─── Data for this task

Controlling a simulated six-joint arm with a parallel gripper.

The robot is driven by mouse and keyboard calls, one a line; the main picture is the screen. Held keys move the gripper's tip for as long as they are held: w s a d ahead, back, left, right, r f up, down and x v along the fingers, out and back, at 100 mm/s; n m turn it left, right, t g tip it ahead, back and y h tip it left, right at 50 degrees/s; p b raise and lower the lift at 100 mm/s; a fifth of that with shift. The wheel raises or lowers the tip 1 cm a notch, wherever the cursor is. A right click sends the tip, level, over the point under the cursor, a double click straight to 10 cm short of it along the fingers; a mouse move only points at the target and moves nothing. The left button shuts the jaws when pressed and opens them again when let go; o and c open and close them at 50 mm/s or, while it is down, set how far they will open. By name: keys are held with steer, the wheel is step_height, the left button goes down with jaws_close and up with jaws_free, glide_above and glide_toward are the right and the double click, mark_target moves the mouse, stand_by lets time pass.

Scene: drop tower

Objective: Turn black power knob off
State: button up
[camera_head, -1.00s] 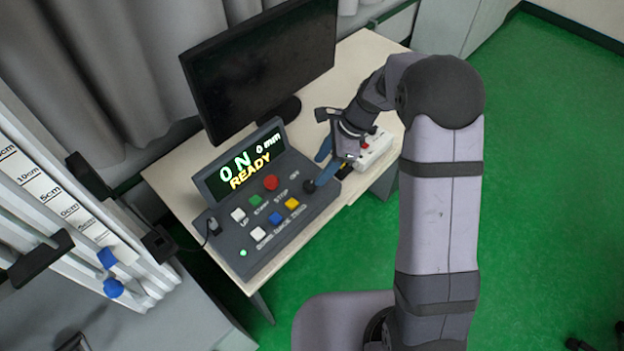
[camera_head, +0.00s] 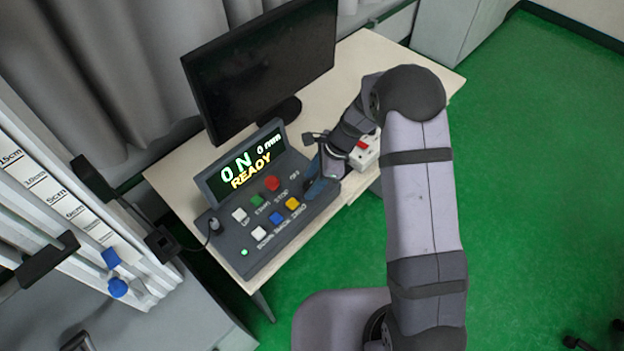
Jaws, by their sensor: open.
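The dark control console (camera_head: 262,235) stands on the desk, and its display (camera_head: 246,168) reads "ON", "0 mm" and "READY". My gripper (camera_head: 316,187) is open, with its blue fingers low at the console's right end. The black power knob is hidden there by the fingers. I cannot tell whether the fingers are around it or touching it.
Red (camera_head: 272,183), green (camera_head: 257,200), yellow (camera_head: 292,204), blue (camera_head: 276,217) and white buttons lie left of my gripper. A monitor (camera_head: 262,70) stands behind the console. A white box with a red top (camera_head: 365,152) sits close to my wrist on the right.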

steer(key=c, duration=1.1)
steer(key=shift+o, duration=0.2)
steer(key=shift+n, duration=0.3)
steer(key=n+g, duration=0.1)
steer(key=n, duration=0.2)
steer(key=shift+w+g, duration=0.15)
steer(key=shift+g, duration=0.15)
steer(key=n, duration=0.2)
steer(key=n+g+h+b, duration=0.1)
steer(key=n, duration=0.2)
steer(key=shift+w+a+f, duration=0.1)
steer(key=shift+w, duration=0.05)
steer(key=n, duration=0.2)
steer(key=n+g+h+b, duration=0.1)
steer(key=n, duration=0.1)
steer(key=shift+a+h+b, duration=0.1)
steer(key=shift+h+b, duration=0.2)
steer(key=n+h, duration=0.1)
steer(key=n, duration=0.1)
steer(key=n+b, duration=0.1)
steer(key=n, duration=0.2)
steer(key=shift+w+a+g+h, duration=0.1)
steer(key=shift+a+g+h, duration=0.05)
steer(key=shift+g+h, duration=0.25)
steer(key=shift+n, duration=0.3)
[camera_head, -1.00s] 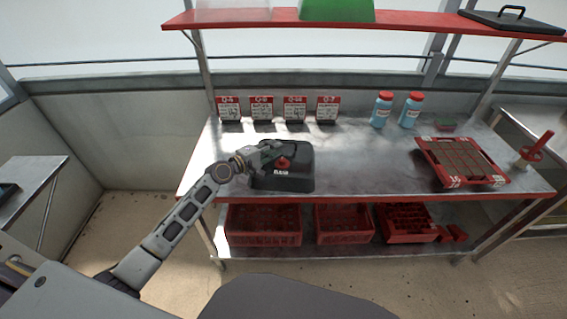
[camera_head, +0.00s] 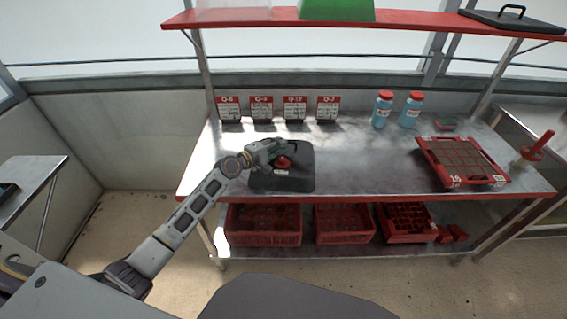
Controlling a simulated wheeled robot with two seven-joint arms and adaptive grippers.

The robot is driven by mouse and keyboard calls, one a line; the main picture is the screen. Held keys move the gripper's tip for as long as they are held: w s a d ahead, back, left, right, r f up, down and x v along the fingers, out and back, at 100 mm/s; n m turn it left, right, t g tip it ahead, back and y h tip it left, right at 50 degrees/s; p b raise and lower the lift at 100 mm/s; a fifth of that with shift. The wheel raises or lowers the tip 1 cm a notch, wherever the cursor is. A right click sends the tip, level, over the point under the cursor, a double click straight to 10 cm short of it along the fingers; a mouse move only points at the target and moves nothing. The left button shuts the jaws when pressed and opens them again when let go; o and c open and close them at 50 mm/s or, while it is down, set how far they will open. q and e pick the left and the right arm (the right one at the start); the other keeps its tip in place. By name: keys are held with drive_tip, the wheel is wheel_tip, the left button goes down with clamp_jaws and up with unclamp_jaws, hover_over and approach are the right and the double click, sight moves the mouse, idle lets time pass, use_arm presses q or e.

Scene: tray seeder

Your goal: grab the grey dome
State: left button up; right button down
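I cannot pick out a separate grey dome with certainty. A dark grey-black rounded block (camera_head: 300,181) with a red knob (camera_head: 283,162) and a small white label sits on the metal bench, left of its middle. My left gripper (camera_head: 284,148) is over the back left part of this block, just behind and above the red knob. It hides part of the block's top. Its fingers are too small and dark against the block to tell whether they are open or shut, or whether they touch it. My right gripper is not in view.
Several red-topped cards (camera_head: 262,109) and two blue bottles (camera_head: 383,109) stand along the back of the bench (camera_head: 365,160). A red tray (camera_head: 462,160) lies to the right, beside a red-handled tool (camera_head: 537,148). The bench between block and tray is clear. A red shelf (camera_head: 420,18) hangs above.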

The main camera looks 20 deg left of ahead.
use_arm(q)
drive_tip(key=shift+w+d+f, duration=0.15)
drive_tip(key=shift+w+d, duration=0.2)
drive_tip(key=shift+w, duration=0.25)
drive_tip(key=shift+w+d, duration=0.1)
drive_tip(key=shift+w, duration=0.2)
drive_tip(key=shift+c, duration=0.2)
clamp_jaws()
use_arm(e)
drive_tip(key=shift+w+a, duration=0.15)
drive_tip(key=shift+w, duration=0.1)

──────

[Written exercise]
The data above needs to be retyped exactly, with the images left out.

[Task answer]
Controlling a simulated six-joint arm with a parallel gripper.

The robot is driven by mouse and keyboard calls, one a line; the main picture is the screen. Held keys move the gripper's tip for as long as they are held: w s a d ahead, back, left, right, r f up, down and x v along the fingers, out and back, at 100 mm/s; n m turn it left, right, t g tip it ahead, back and y h tip it left, right at 50 degrees/s; p b raise and lower the lift at 100 mm/s; a fifth of that with shift. The wheel raises or lowers the tip 1 cm a notch, wherever the cursor is. A right click sends the tip, level, over the point under the cursor, a double click straight to 10 cm short of it along the fingers; a mouse move only points at the target and moves nothing. The left button shuts the jaws when pressed and opens them again when let go; o and c open and close them at 50 mm/s or, while it is down, set how far they will open. By name: keys are held with steer, the wheel is step_height, the left button goes down with jaws_close and up with jaws_free, glide_above and glide_toward are the right and the double click, mark_target moves the mouse, stand_by lets time pass.

Scene: drop tower

Objective: Turn black power knob off
State: button up
[camera_head, -1.00s] 
[camera_head, +0.00s] 
Jaws, by their sensor: open.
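The dark control console (camera_head: 262,235) stands on the desk, and its display (camera_head: 246,168) reads "ON", "0 mm" and "READY". My gripper (camera_head: 316,187) is open, with its blue fingers low at the console's right end. The black power knob is hidden there by the fingers. I cannot tell whether the fingers are around it or touching it.
Red (camera_head: 272,183), green (camera_head: 257,200), yellow (camera_head: 292,204), blue (camera_head: 276,217) and white buttons lie left of my gripper. A monitor (camera_head: 262,70) stands behind the console. A white box with a red top (camera_head: 365,152) sits close to my wrist on the right.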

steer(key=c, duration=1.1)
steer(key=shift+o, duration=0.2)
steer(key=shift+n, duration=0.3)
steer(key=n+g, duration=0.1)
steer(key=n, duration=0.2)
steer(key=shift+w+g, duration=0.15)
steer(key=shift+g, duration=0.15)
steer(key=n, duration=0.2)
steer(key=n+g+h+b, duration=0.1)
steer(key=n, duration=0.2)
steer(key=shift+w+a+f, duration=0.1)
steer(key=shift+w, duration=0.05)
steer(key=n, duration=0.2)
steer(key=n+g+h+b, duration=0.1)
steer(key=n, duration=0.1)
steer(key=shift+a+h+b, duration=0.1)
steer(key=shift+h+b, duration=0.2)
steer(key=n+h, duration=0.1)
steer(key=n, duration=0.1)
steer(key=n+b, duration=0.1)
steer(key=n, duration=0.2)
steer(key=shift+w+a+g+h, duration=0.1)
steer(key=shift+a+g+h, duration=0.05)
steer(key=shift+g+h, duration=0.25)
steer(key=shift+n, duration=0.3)
[camera_head, -1.00s] 
[camera_head, +0.00s] 
Controlling a simulated wheeled robot with two seven-joint arms and adaptive grippers.

The robot is driven by mouse and keyboard calls, one a line; the main picture is the screen. Held keys move the gripper's tip for as long as they are held: w s a d ahead, back, left, right, r f up, down and x v along the fingers, out and back, at 100 mm/s; n m turn it left, right, t g tip it ahead, back and y h tip it left, right at 50 degrees/s; p b raise and lower the lift at 100 mm/s; a fifth of that with shift. The wheel raises or lowers the tip 1 cm a notch, wherever the cursor is. A right click sends the tip, level, over the point under the cursor, a double click straight to 10 cm short of it along the fingers; a mouse move only points at the target and moves nothing. The left button shuts the jaws when pressed and opens them again when let go; o and c open and close them at 50 mm/s or, while it is down, set how far they will open. q and e pick the left and the right arm (the right one at the start); the other keeps its tip in place. By name: keys are held with drive_tip, the wheel is wheel_tip, the left button goes down with clamp_jaws and up with unclamp_jaws, hover_over and approach are the right and the double click, sight moves the mouse, idle lets time pass, use_arm presses q or e.

Scene: tray seeder

Your goal: grab the grey dome
State: left button up; right button down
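I cannot pick out a separate grey dome with certainty. A dark grey-black rounded block (camera_head: 300,181) with a red knob (camera_head: 283,162) and a small white label sits on the metal bench, left of its middle. My left gripper (camera_head: 284,148) is over the back left part of this block, just behind and above the red knob. It hides part of the block's top. Its fingers are too small and dark against the block to tell whether they are open or shut, or whether they touch it. My right gripper is not in view.
Several red-topped cards (camera_head: 262,109) and two blue bottles (camera_head: 383,109) stand along the back of the bench (camera_head: 365,160). A red tray (camera_head: 462,160) lies to the right, beside a red-handled tool (camera_head: 537,148). The bench between block and tray is clear. A red shelf (camera_head: 420,18) hangs above.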

The main camera looks 20 deg left of ahead.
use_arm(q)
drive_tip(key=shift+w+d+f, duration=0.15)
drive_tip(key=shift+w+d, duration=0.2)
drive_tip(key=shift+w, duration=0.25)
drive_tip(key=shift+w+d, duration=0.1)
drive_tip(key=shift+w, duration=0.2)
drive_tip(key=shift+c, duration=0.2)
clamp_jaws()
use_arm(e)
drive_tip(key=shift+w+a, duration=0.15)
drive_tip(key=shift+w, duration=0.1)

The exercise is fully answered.